▸ What is needed
Reproduce exactly the lines from the line with "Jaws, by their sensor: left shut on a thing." through the line with "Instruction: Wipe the", both included, and no other lines.
---------- Data for this exercise ----------
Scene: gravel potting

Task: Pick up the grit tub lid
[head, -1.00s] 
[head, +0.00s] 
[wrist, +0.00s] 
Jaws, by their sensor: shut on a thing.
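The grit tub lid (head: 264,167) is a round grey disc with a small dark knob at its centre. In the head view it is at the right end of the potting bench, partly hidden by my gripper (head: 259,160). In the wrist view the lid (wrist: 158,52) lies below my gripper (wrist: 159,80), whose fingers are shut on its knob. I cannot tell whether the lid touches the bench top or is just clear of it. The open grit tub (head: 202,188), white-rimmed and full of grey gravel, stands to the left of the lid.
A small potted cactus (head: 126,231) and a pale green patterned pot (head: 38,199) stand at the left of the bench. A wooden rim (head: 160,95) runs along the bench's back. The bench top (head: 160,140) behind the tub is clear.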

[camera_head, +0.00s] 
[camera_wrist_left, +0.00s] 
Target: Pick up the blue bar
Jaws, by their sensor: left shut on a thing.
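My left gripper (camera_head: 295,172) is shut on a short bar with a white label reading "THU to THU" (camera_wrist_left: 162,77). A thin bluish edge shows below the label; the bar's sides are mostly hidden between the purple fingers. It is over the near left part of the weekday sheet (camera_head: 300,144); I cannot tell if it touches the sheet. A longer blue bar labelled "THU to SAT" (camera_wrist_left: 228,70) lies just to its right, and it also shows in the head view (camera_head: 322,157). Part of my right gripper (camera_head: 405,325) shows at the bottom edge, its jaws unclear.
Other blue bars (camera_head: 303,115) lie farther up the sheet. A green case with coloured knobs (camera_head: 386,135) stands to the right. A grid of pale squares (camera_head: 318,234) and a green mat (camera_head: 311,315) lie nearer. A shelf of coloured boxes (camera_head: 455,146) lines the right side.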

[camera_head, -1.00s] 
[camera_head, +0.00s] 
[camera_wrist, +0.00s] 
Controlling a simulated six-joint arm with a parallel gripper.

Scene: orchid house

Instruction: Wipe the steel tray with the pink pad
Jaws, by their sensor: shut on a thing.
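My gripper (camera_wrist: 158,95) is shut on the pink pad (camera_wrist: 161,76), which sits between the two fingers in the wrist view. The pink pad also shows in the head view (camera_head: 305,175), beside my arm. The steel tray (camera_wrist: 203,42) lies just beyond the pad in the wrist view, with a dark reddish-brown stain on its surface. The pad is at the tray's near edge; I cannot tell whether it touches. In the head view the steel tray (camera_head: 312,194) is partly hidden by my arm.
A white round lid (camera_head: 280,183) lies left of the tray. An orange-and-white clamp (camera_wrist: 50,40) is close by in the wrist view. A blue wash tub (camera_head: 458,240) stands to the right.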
----------
▸ Correct result
Jaws, by their sensor: left shut on a thing.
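My left gripper (camera_head: 295,172) is shut on a short bar with a white label reading "THU to THU" (camera_wrist_left: 162,77). A thin bluish edge shows below the label; the bar's sides are mostly hidden between the purple fingers. It is over the near left part of the weekday sheet (camera_head: 300,144); I cannot tell if it touches the sheet. A longer blue bar labelled "THU to SAT" (camera_wrist_left: 228,70) lies just to its right, and it also shows in the head view (camera_head: 322,157). Part of my right gripper (camera_head: 405,325) shows at the bottom edge, its jaws unclear.
Other blue bars (camera_head: 303,115) lie farther up the sheet. A green case with coloured knobs (camera_head: 386,135) stands to the right. A grid of pale squares (camera_head: 318,234) and a green mat (camera_head: 311,315) lie nearer. A shelf of coloured boxes (camera_head: 455,146) lines the right side.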

[camera_head, -1.00s] 
[camera_head, +0.00s] 
[camera_wrist, +0.00s] 
Controlling a simulated six-joint arm with a parallel gripper.

Scene: orchid house

Instruction: Wipe the steel tray with the pink pad

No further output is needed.